- [Objective]
Where a line contains the word "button", copy that line.

- [Provided data]
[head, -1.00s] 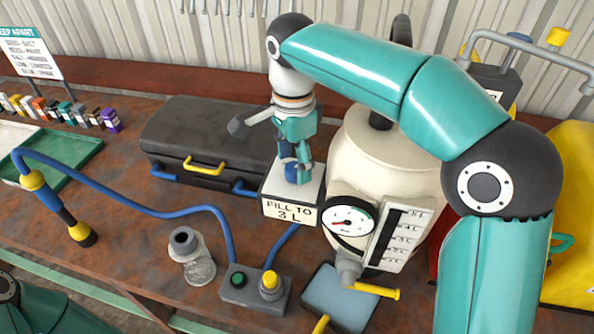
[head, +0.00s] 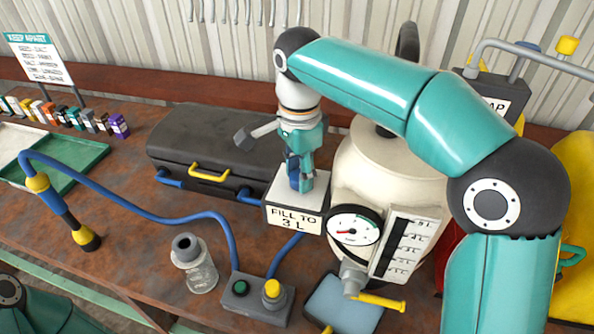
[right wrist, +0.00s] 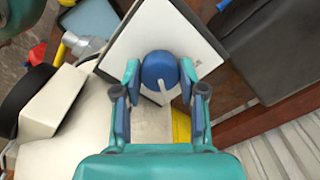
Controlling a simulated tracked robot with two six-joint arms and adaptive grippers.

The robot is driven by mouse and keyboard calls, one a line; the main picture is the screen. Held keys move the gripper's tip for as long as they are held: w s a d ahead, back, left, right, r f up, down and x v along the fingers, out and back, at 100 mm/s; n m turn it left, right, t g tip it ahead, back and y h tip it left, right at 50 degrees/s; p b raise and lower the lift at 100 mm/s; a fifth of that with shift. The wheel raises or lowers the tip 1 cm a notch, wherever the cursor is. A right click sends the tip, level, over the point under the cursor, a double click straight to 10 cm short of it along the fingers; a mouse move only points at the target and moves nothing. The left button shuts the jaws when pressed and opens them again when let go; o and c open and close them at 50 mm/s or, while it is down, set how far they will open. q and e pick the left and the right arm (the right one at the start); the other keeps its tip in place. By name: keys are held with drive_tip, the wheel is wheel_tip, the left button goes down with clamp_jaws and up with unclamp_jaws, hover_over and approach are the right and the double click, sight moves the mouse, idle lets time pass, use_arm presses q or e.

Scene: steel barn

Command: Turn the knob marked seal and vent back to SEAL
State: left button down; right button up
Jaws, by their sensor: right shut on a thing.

- [Exercise result]
The robot is driven by mouse and keyboard calls, one a line; the main picture is the screen. Held keys move the gripper's tip for as long as they are held: w s a d ahead, back, left, right, r f up, down and x v along the fingers, out and back, at 100 mm/s; n m turn it left, right, t g tip it ahead, back and y h tip it left, right at 50 degrees/s; p b raise and lower the lift at 100 mm/s; a fifth of that with shift. The wheel raises or lowers the tip 1 cm a notch, wherever the cursor is. A right click sends the tip, level, over the point under the cursor, a double click straight to 10 cm short of it along the fingers; a mouse move only points at the target and moves nothing. The left button shuts the jaws when pressed and opens them again when let go; o and c open and close them at 50 mm/s or, while it is down, set how far they will open. q and e pick the left and the right arm (the right one at the start); the other keeps its tip in place. By name: keys are held with drive_tip, the wheel is wheel_tip, the left button goes down with clamp_jaws and up with unclamp_jaws, hover_over and approach are the right and the double click, sight moves the mouse, idle lets time pass, use_arm presses q or e.
State: left button down; right button up

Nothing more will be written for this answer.